South Sudan’s energy minister, Ezekiel Gatkuoth, attends the reopening of the first session of the transitional national legislature at parliament in Juba, South Sudan, May 14 2019. Picture: REUTERS/ANDREEA CAMPEANU
19 May 2019, 21:20 Paul Burkhardt
South Sudan, recovering from a civil war in which 400,000 people died and a quarter of the population was displaced, is concerned that an uprising in neighbouring Sudan could threaten its oil exports, choking off its economic lifeline.
Two pipelines deliver about 175,000 barrels of oil a day to a port in Sudan, the country from which South Sudan seceded in 2011 after a lengthy conflict, according to the nation’s oil minister Ezekiel Gatkuoth. While Sudan’s President Omar al-Bashir was ousted after popular protests, the military, which is running the country, is at loggerheads with the opposition over who should rule.
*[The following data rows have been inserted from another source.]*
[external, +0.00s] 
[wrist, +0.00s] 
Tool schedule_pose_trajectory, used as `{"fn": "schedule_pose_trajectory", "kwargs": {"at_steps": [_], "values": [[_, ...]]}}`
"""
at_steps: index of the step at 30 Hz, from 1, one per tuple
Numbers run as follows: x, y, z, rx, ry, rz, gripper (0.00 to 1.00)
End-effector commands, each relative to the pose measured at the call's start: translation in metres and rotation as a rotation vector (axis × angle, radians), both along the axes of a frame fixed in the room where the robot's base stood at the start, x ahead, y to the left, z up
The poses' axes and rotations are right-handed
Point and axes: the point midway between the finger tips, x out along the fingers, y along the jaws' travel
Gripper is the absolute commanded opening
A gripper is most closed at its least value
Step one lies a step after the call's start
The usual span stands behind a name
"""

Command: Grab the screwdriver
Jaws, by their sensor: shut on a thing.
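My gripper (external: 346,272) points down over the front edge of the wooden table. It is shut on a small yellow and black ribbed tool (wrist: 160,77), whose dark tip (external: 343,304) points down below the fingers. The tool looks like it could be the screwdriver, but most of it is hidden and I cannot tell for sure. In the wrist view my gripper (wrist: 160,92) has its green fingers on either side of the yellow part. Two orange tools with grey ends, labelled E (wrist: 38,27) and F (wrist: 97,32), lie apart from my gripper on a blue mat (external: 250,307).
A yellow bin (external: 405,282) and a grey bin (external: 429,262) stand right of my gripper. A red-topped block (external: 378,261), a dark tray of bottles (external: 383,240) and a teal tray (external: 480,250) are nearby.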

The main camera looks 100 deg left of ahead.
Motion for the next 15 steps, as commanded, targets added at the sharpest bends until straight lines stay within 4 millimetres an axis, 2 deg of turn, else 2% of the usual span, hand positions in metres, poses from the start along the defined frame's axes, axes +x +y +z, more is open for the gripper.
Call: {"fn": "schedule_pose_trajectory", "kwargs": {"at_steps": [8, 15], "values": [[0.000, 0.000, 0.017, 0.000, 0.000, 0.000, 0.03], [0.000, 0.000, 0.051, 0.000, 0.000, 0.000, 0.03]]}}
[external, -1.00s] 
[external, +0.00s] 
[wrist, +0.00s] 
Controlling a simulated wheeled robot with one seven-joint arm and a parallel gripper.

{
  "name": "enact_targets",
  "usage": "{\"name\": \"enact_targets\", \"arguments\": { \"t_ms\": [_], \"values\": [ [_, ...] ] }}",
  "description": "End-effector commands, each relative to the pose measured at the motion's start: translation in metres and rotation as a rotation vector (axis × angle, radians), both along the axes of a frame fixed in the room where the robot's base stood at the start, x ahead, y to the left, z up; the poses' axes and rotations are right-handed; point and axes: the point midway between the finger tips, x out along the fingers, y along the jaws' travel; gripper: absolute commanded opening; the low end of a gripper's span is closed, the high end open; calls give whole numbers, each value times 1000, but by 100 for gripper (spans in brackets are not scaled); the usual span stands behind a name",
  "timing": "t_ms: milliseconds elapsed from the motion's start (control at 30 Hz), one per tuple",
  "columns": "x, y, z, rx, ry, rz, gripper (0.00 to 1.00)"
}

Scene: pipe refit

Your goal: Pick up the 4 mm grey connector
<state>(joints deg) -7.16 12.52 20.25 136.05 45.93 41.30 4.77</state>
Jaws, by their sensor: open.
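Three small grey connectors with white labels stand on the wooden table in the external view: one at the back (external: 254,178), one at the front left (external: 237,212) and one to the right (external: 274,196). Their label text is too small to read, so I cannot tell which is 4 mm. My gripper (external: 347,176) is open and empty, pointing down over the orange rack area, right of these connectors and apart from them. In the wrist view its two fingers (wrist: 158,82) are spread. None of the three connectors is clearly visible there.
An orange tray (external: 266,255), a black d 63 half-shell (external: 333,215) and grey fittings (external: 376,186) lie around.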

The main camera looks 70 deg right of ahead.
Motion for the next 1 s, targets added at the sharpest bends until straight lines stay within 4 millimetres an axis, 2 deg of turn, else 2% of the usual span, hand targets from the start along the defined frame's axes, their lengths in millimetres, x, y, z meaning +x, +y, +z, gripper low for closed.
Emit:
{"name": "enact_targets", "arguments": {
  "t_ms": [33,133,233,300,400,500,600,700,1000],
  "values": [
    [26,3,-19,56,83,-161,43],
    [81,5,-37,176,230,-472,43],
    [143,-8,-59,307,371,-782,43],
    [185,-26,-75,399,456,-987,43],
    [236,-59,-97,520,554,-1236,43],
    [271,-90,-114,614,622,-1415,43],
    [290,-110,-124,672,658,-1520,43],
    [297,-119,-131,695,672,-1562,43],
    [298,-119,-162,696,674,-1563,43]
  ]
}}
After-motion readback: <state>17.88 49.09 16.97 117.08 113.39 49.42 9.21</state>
“What is happening in Sudan now is concerning me,’’ Gatkuoth said in an interview in Bloomberg’s office in Johannesburg. South Sudan’s president has sent him to meet with officials “to make sure that the port where we are having our oil transported to the international market is secured”, he said.
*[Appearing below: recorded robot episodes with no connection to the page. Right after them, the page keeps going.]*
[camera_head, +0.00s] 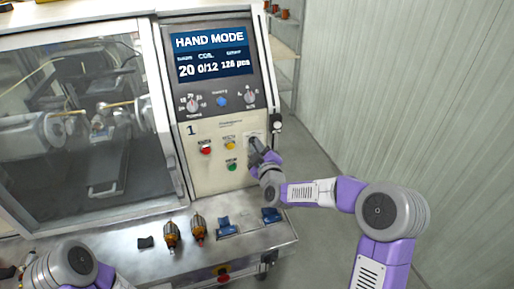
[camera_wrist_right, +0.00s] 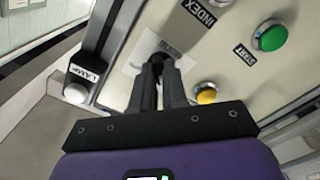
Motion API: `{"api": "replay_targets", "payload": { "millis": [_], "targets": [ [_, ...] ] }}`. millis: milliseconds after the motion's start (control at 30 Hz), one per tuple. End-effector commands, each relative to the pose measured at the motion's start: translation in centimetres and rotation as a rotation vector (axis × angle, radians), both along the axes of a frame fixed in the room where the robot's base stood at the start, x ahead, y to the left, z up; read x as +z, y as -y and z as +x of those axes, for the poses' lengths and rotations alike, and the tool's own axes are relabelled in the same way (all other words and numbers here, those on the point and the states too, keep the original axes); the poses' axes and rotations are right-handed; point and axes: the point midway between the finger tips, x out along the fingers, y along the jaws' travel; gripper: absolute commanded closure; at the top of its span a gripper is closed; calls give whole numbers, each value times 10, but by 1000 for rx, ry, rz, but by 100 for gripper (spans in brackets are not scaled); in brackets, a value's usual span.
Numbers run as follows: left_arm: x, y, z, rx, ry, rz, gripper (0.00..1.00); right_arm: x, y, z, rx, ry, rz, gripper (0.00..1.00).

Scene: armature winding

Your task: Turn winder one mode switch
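The winder one control panel (camera_head: 225,120) carries the number 1 and a screen (camera_head: 212,55) reading "HAND MODE". My right gripper (camera_head: 258,148) is at the panel's right side, over a pale plate. In the right wrist view, the two dark fingers (camera_wrist_right: 160,75) are close together, with their tips on a small black knob (camera_wrist_right: 162,60), which looks like the mode switch. The fingers hide most of it, so its pointing direction cannot be read. My left arm shows at the lower left of the head view; its fingers cannot be made out clearly.
Red (camera_head: 205,147), yellow (camera_head: 230,145) and green (camera_head: 231,165) buttons sit left of my right gripper. Two dials are above them. Wound armatures (camera_head: 198,228) and blue fixtures (camera_head: 226,226) stand on the ledge below.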

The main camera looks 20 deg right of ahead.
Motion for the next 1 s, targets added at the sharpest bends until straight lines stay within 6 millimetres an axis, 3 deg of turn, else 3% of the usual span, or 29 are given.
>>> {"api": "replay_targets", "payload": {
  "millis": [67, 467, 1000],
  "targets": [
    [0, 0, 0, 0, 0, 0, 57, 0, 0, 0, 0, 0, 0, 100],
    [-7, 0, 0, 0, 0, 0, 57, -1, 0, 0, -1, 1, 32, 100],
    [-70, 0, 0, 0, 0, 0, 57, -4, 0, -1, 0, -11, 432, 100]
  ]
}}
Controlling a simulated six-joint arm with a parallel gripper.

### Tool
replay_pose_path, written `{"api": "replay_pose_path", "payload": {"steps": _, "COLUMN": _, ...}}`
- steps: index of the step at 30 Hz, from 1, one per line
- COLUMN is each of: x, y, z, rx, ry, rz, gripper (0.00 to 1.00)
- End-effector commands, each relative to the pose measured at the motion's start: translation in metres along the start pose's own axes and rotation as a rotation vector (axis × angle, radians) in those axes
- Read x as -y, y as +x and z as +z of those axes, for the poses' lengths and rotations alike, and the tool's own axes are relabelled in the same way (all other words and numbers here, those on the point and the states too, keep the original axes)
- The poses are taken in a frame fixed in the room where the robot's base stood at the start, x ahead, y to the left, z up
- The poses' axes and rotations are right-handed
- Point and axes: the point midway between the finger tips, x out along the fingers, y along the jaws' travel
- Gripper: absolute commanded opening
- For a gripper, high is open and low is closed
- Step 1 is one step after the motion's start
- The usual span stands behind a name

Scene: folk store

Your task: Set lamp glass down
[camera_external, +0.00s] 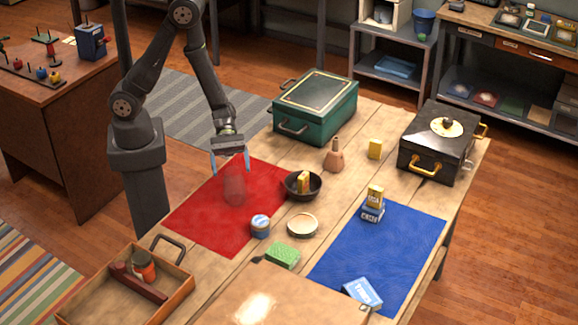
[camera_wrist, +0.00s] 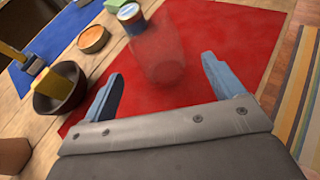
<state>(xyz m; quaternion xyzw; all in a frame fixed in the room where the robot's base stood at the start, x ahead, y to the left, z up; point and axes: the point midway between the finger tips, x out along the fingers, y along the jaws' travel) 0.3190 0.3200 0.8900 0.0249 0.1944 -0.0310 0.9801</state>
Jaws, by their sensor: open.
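The lamp glass (camera_external: 235,190) is a clear, faintly tinted cylinder standing upright on the red mat (camera_external: 205,221). In the wrist view the lamp glass (camera_wrist: 160,60) shows ahead of the fingers, over the red mat (camera_wrist: 225,35). My gripper (camera_external: 231,164) is open, with its two blue fingers spread above the lamp glass in the external view. In the wrist view my gripper (camera_wrist: 161,85) has nothing between its fingertips, and the glass lies just beyond them. The see-through glass makes its exact edges hard to tell.
A dark bowl (camera_external: 313,194) with a yellow item stands at the red mat's right edge. A blue-labelled tin (camera_external: 260,227), a round lid (camera_external: 302,225) and a green sponge (camera_external: 283,256) are nearby. A green box (camera_external: 318,114) stands behind. Much of the blue mat (camera_external: 385,250) is bare.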

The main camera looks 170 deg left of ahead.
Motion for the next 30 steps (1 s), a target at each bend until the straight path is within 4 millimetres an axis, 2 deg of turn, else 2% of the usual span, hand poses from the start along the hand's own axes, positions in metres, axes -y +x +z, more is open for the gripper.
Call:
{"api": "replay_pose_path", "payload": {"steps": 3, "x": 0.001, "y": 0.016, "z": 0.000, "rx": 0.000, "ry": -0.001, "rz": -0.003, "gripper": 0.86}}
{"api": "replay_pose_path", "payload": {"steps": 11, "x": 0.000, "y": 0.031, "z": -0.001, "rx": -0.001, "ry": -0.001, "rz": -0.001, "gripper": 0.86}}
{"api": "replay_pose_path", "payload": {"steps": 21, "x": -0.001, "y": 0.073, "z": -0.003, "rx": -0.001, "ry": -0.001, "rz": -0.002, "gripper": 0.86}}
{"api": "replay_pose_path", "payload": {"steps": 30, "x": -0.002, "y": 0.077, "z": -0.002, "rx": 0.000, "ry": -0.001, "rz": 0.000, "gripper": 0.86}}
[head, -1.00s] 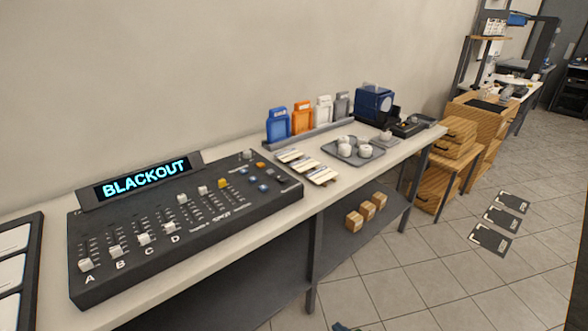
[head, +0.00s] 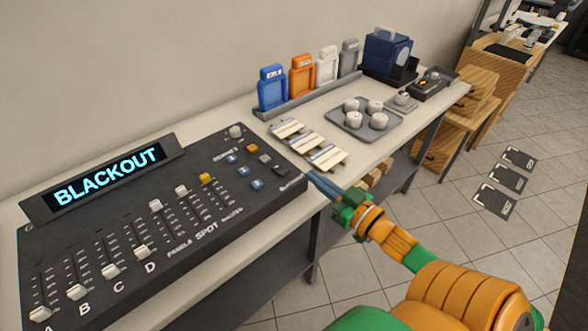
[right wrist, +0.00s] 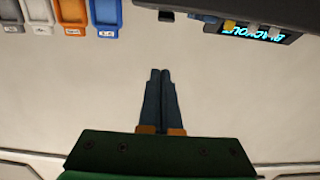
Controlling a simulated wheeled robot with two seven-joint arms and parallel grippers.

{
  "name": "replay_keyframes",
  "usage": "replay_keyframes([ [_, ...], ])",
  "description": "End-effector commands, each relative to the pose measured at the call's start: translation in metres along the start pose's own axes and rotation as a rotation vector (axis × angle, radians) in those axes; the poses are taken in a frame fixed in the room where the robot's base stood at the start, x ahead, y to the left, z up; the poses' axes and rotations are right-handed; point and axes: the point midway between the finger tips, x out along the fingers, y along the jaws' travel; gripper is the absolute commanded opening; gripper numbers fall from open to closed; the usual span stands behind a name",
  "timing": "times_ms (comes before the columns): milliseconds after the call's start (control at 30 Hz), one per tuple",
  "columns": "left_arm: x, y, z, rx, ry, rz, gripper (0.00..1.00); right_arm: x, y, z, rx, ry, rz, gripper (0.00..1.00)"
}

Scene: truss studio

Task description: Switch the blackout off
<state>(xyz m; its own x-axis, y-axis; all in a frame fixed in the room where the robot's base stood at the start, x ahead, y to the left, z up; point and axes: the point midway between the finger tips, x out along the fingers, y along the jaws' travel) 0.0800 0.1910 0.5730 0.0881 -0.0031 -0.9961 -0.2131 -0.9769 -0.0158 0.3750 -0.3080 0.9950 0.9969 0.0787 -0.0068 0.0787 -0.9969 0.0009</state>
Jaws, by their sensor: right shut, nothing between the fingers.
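The dark lighting console (head: 150,235) lies on the white bench at the left of the head view. Its display (head: 108,178) is lit and reads BLACKOUT. The console has sliders labelled A to D and several small blue, orange, grey and black buttons (head: 256,158) at its right end. The button with the blackout label is partly hidden by my right gripper or too small to read. My right gripper (head: 312,178) is shut and empty, at the console's right front corner. In the right wrist view, its closed fingers (right wrist: 158,78) point toward the console's edge. My left gripper is not in view.
Cream-topped strips (head: 305,142) lie right of the console. Beyond are a grey tray (head: 340,117) with several white pucks and a rack of coloured frames (head: 301,85). A blue machine (head: 388,55) stands at the back. Dark plates (head: 498,186) lie on the floor.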

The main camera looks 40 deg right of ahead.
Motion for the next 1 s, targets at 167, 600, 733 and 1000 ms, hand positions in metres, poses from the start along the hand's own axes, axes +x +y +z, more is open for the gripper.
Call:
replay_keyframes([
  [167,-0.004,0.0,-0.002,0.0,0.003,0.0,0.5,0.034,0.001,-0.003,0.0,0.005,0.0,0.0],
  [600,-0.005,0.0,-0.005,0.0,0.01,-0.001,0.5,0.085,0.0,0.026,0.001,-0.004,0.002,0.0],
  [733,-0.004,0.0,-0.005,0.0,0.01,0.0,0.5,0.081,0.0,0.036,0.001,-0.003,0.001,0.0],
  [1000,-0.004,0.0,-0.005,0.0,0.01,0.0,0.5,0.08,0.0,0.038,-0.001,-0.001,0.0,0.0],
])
Transport of drilling chemicals used for production could also potentially be interrupted.
The smooth flow of oil to Port Sudan, on the Red Sea, is key for the economies of both countries. South Sudan depends on oil for most of its foreign exchange and Sudan benefits from transport fees, which compensate it for losing 75% of its oil production when South Sudan seceded.
South Sudan pays its neighbour a commercial fee of $9 a barrel along with a so-called transitional financial arrangement of $15 per barrel, Gatkuoth said. The need to pay the latter fee will end in December, he said.
South Sudan has a production goal of 200,000 barrels a day by the end of 2019, a 14% increase on its current output, said Gatkuoth. The nation could potentially produce 350,000 barrels a day in 2020, returning to levels it hasn’t seen since its own civil war started.
South Sudan has agreed to participate in the Opec+ cuts deal, but Gatkuoth said it hasn’t yet curbed production since it is pumping below its full potential. The minister was to attend a meeting of the group’s joint technical committee in Jeddah, Saudi Arabia, this weekend.
“We have to be sure we’re meeting the demand of the market instead of overflowing the market,” he said. “So we want to make sure we maintain the cut.”
The nation will consider applying to be a fully fledged member of the Organisation of Petroleum Exporting Countries (Opec) once it reaches its output potential, the minister said.